Given instruction: Exactly the lines from the line holding "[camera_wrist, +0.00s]" to the line holding "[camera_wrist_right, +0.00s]", both lines included, are to be echoed; pictures are not.

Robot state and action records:
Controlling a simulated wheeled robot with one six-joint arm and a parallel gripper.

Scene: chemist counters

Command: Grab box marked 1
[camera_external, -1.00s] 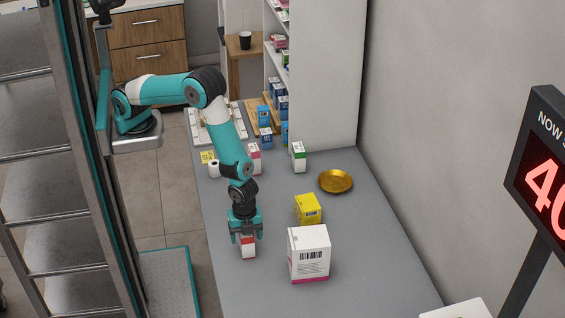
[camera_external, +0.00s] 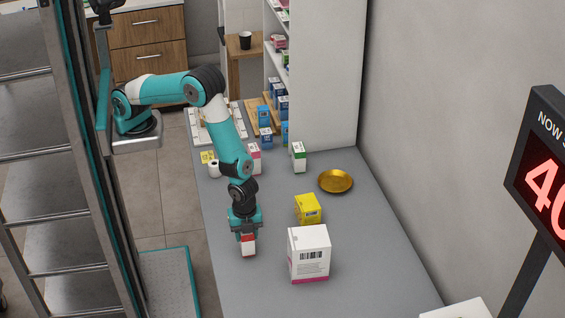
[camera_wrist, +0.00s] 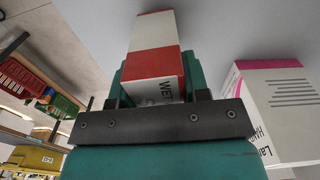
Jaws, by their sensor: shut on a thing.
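A small white and red box (camera_external: 248,246) is between the fingers of my gripper (camera_external: 246,236) near the left edge of the grey counter. In the wrist view the same box (camera_wrist: 155,58) sticks out beyond my gripper (camera_wrist: 155,85), which is shut on it. I cannot tell from these views whether its bottom touches the counter. No number 1 is readable on any box; the held box's lettering is partly hidden by the gripper.
A large white box (camera_external: 309,254) with a pink base stands right of my gripper, with a yellow box (camera_external: 308,209) behind it. A gold dish (camera_external: 335,181), a green-white box (camera_external: 298,157) and a pink-white box (camera_external: 254,158) stand farther back. The front counter (camera_external: 250,295) is clear.

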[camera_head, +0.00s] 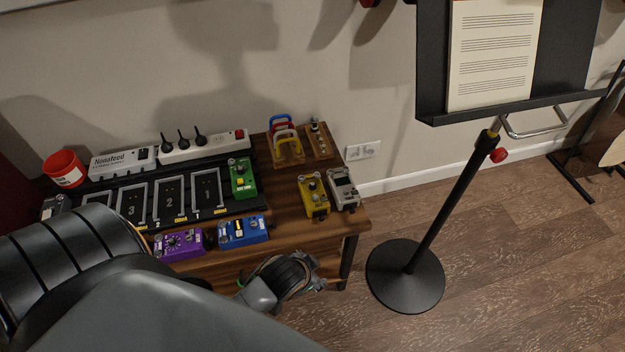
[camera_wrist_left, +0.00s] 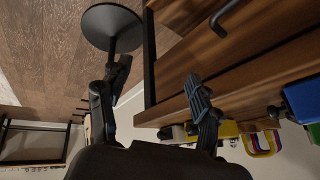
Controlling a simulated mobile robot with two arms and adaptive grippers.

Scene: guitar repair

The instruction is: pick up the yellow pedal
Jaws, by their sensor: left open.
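The yellow pedal (camera_head: 313,196) sits on the wooden table (camera_head: 283,227) near its right end, just left of a grey pedal (camera_head: 343,188). In the left wrist view a yellow patch (camera_wrist_left: 228,129) behind a finger looks like this pedal, mostly hidden by the table edge and finger. My left gripper (camera_head: 316,275) is in front of the table's front edge, below and apart from the yellow pedal. Its two fingers are spread with nothing between them in the left wrist view (camera_wrist_left: 157,75). My right gripper is not in view.
A blue pedal (camera_head: 243,231) and a purple pedal (camera_head: 179,244) lie along the front edge. A green pedal (camera_head: 242,178) is on the black pedalboard. Colored clamps (camera_head: 285,146) stand behind. A music stand (camera_head: 405,276) is right of the table, with open floor around it.

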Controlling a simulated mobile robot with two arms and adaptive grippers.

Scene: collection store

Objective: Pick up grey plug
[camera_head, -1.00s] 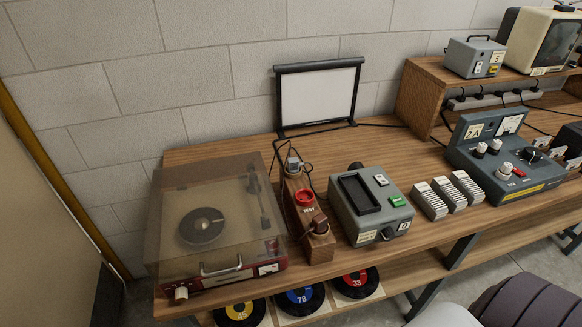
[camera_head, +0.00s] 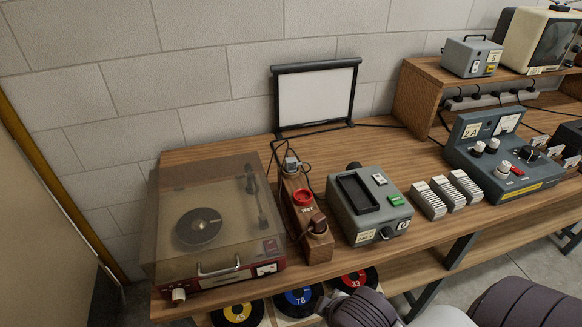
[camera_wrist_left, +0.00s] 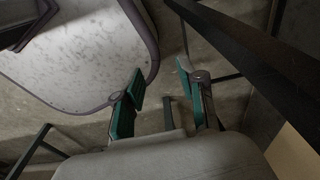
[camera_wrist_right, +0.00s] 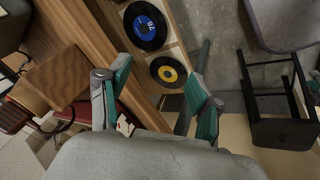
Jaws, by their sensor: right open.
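The grey plug (camera_head: 291,164) sits at the far end of the wooden test block (camera_head: 317,245) in the head view, with a dark cable at it. A red round part marked TEST (camera_head: 303,197) and a brown plug (camera_head: 318,223) are nearer on the same block. My right gripper (camera_wrist_right: 156,72) is open and empty in the right wrist view, above the front of the bench. My left gripper (camera_wrist_left: 160,72) is open and empty in the left wrist view, over the floor and away from the bench. Neither gripper's fingers show in the head view.
The record player (camera_head: 215,230) with its clear lid stands left of the block. A grey box (camera_head: 370,205) with a green button stands close on its right. A framed white panel (camera_head: 316,97) stands behind. Records (camera_head: 300,298) lie on the lower shelf.

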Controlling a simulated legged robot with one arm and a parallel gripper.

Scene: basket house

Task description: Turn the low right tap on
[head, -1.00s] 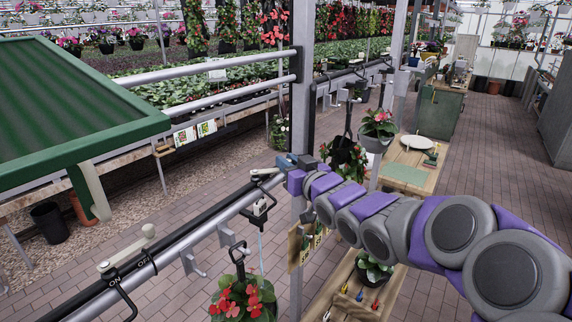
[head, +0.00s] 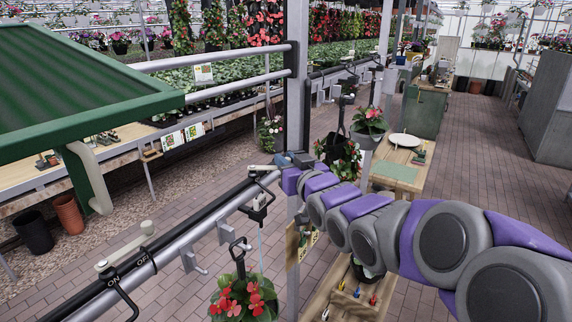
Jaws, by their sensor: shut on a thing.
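A pale lever tap (head: 262,171) sits at the far right end of the low black and grey pipes (head: 190,238). My gripper (head: 285,162) is at this tap and appears shut on its handle. The fingertips are small and dark here, so the exact grip is hard to see. A second pale lever tap (head: 125,246) lies along the pipes at the lower left, with ON and OFF marks beside it. My arm reaches in from the lower right.
A grey post (head: 297,90) stands just behind my gripper. A red-flowered basket (head: 240,300) hangs below the pipes. A green sloped top (head: 70,85) fills the upper left. A wooden bench (head: 395,172) stands beyond my arm. The brick floor at right is open.

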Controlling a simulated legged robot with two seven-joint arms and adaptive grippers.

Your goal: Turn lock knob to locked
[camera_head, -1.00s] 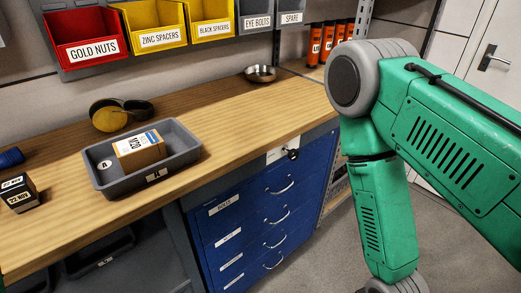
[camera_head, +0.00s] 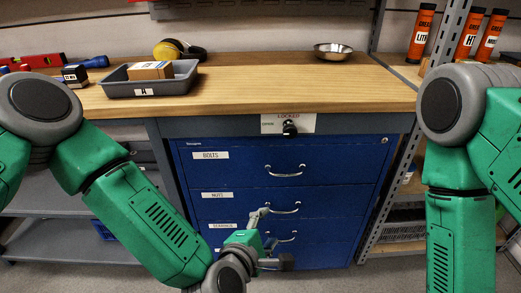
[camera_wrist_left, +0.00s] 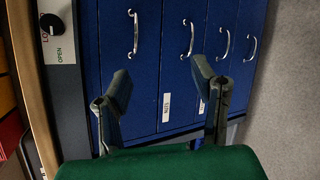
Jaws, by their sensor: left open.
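The lock knob (camera_head: 290,128) is small and black. It sits on a white plate (camera_head: 270,122) marked LOCKED above and OPEN at the left, on the bench's front rail above the blue drawers. Which mark the knob points to is too small to tell. My left gripper (camera_head: 272,238) is open and empty, below the knob in front of the lower drawers and apart from it. In the left wrist view the knob (camera_wrist_left: 50,22) is at the top left, away from the spread fingers (camera_wrist_left: 163,84). My right arm shows at the right; its gripper is out of frame.
The blue drawer cabinet (camera_head: 345,165) has several protruding handles near my left gripper. The wooden benchtop (camera_head: 300,92) holds a grey tray (camera_head: 183,84) with a box, and a metal bowl (camera_head: 333,50). A metal shelf post (camera_head: 398,190) stands right of the cabinet.

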Task answer:
[camera_wrist, +0.00s] 
Jaws, by their sensor: shut on a thing.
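A small white and red box (camera_external: 248,246) is between the fingers of my gripper (camera_external: 246,236) near the left edge of the grey counter. In the wrist view the same box (camera_wrist: 155,58) sticks out beyond my gripper (camera_wrist: 155,85), which is shut on it. I cannot tell from these views whether its bottom touches the counter. No number 1 is readable on any box; the held box's lettering is partly hidden by the gripper.
A large white box (camera_external: 309,254) with a pink base stands right of my gripper, with a yellow box (camera_external: 308,209) behind it. A gold dish (camera_external: 335,181), a green-white box (camera_external: 298,157) and a pink-white box (camera_external: 254,158) stand farther back. The front counter (camera_external: 250,295) is clear.

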[camera_head, +0.00s] 
[camera_wrist_left, +0.00s] 
Controlling a simulated mobile robot with two arms and adaptive grippers.

Scene: guitar repair

The instruction is: pick up the yellow pedal
Jaws, by their sensor: left open.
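The yellow pedal (camera_head: 313,196) sits on the wooden table (camera_head: 283,227) near its right end, just left of a grey pedal (camera_head: 343,188). In the left wrist view a yellow patch (camera_wrist_left: 228,129) behind a finger looks like this pedal, mostly hidden by the table edge and finger. My left gripper (camera_head: 316,275) is in front of the table's front edge, below and apart from the yellow pedal. Its two fingers are spread with nothing between them in the left wrist view (camera_wrist_left: 157,75). My right gripper is not in view.
A blue pedal (camera_head: 243,231) and a purple pedal (camera_head: 179,244) lie along the front edge. A green pedal (camera_head: 242,178) is on the black pedalboard. Colored clamps (camera_head: 285,146) stand behind. A music stand (camera_head: 405,276) is right of the table, with open floor around it.

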Controlling a simulated mobile robot with two arms and adaptive grippers.

Scene: collection store

Objective: Pick up grey plug
[camera_head, -1.00s] 
[camera_head, +0.00s] 
[camera_wrist_left, +0.00s] 
[camera_wrist_right, +0.00s] 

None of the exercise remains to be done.